Under the leadership of Christian Dirschauer since 2021, alongside vice chairmen Sybilla Lena Nitsch and Svend Wippich, the party has combined minority advocacy with a broader Nordic-inspired policy platform emphasising social liberalism, environmental sustainability, decentralisation, and welfare provision. In the February 2025 federal election, the SSW increased its national second-vote share from 0.1 to 0.2 per cent and retained its single Bundestag seat, with Stefan Seidler re-elected in the Flensburg - Schleswig constituency. Regionally, it secured 3.1 per cent in Schleswig-Holstein, while state-level polling later in 2025 placed it consistently at around 5-6 per cent - roughly in line with its 2022 Landtag performance.
In an era of party system fragmentation and heightened contestation over migration, identity, and regional autonomy, the SSW’s continued presence highlights a quieter but enduring strand of European politics: minority representation not as protest, but as institutionalised participation.
Why the SSW Exists
The SSW emerged from the unresolved legacies of border revision and nation-building in northern Europe.
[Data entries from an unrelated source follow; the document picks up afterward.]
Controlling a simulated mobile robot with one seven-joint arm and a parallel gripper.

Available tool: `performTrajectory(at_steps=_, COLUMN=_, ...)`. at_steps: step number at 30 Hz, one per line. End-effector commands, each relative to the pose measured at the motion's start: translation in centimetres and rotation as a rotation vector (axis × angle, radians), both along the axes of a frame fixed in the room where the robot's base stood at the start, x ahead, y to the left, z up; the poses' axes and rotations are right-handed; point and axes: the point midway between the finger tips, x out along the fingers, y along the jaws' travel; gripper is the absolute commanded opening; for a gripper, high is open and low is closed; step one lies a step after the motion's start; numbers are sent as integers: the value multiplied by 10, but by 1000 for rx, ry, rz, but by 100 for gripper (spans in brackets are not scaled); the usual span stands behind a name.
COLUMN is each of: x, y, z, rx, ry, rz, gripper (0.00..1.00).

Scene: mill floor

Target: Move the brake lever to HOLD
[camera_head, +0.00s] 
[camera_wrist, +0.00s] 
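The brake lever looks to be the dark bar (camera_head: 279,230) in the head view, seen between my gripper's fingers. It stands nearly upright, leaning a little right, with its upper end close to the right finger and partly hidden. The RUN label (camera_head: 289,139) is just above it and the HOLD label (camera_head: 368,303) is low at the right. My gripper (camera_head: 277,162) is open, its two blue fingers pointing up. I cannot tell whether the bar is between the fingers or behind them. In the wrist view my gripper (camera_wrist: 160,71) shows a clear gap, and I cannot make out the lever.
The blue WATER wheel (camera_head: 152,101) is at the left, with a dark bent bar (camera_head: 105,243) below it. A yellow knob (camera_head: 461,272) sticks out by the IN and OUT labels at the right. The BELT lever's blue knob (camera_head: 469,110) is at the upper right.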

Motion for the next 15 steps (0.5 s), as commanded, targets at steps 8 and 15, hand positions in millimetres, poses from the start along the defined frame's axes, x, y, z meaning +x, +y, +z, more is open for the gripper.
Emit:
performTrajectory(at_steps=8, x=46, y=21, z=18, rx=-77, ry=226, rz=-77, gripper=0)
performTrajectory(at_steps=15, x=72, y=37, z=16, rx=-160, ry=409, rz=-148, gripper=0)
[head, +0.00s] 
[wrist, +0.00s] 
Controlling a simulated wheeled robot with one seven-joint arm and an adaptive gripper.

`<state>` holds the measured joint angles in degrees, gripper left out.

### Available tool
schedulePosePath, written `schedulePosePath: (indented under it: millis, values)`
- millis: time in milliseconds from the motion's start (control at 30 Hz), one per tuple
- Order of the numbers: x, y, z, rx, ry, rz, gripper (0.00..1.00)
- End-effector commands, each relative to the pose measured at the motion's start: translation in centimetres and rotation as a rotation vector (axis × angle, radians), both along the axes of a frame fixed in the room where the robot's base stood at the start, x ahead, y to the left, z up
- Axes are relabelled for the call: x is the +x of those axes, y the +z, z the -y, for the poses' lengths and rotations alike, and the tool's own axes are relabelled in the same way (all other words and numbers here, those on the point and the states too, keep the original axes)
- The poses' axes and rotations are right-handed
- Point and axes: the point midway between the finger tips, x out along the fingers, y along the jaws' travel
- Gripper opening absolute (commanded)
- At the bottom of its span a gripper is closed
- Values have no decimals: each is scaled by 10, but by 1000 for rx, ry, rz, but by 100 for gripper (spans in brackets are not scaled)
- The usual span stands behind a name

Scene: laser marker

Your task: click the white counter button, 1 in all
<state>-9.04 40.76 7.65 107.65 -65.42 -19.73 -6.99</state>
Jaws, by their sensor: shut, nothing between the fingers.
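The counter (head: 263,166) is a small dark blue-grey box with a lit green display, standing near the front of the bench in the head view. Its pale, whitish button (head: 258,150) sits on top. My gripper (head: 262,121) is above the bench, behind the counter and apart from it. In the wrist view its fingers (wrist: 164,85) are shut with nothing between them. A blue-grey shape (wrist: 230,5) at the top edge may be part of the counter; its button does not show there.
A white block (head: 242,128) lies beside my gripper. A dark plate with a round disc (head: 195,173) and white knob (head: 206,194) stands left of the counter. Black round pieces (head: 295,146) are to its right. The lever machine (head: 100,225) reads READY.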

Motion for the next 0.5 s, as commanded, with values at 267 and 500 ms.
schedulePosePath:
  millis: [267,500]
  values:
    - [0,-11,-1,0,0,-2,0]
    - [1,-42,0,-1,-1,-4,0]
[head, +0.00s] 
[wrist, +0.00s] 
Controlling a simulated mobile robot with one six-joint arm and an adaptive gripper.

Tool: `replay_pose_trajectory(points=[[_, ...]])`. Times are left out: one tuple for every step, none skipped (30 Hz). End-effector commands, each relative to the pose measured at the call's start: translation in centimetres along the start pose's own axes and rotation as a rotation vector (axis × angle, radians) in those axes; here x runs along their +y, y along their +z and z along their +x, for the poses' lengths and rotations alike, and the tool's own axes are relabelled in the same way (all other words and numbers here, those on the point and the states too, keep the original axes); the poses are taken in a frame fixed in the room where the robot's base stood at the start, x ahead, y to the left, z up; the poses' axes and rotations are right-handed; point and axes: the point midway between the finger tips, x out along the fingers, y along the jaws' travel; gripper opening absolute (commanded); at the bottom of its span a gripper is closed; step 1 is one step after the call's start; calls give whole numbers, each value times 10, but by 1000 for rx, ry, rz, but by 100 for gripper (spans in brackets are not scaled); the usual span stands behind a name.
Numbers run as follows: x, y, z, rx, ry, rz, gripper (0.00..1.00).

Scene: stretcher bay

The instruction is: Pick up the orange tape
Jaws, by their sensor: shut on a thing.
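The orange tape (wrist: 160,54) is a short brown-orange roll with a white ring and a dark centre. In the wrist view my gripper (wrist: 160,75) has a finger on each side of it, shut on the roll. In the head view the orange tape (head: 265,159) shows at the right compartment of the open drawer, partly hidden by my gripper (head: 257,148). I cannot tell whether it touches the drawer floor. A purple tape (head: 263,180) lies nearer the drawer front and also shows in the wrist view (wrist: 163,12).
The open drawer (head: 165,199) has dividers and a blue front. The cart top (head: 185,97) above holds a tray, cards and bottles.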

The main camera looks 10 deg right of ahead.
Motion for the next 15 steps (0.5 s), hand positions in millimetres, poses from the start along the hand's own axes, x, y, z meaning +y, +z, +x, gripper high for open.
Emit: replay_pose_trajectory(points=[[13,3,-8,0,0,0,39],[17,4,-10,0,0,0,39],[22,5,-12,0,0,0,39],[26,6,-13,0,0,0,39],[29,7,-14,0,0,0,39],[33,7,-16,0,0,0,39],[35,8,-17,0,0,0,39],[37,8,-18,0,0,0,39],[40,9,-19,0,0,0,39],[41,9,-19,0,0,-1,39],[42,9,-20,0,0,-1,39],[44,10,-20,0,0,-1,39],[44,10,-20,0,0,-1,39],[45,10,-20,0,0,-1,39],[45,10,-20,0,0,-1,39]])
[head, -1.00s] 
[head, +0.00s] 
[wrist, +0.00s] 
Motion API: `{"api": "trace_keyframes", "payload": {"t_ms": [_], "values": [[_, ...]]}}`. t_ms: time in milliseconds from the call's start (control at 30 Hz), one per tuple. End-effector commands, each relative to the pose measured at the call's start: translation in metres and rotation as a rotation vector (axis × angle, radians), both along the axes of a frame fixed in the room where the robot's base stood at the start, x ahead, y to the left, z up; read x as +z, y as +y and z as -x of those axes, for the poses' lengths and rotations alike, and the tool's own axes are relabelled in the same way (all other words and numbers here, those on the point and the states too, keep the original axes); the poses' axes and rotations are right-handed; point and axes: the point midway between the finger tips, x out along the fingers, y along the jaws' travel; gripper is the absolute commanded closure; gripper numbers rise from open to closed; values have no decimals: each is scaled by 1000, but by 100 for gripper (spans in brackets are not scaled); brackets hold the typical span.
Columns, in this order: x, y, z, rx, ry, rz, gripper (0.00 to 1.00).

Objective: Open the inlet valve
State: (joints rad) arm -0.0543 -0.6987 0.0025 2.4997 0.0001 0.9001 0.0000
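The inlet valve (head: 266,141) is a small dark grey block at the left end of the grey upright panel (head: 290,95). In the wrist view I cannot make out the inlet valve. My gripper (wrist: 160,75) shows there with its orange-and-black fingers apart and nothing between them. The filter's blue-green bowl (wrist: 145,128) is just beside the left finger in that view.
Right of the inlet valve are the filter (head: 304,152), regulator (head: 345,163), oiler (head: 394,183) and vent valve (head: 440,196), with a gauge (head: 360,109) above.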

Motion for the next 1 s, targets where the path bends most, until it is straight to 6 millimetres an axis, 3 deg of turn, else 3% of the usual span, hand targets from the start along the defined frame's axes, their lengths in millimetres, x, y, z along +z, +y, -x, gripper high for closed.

Following the 1920 plebiscite that fixed the German - Danish frontier, substantial Danish and Frisian communities - today numbering roughly 50,000 and 10,000 respectively - remained within Germany. While formally protected, these minorities experienced persistent pressure to assimilate, a trend that intensified under National Socialism and lingered in early postwar debates about national cohesion.
Founded in 1948, drawing on prewar organisations such as the Danish South Schleswig Association, the SSW was designed as a political vehicle to secure concrete guarantees: funding for minority schools, bilingual public services, and cultural recognition under the 1949 Basic Law. Crucially, it positioned itself as explicitly non-nationalist. Rather than challenging borders, it promoted cross-border cooperation with Denmark and framed minority rights as compatible with democratic federalism.
Over time, the party’s rationale expanded. As the CDU and SPD alternated in power, the SSW attracted voters dissatisfied with centralisation, cultural homogenisation, or the limits of mainstream social policy. Its Nordic-inflected social democracy - combining welfare provision with local autonomy - allowed it to broaden beyond ethnic representation without abandoning its core purpose. In this sense, the SSW reflects a recurring pattern in European minority politics: survival through adaptation, not scale.
What the Party Has Achieved
The SSW’s achievements are best measured in continuity and leverage rather than vote share. It has maintained uninterrupted representation in the Schleswig-Holstein Landtag since 1947, most recently winning 5.7 per cent and four seats in the 2022 state election. Between 2012 and 2017, it entered government as part of an SPD - Green coalition - the first time a minority party participated in a German state executive - securing expanded bilingual education, increased cultural funding, and sustained support for minority media.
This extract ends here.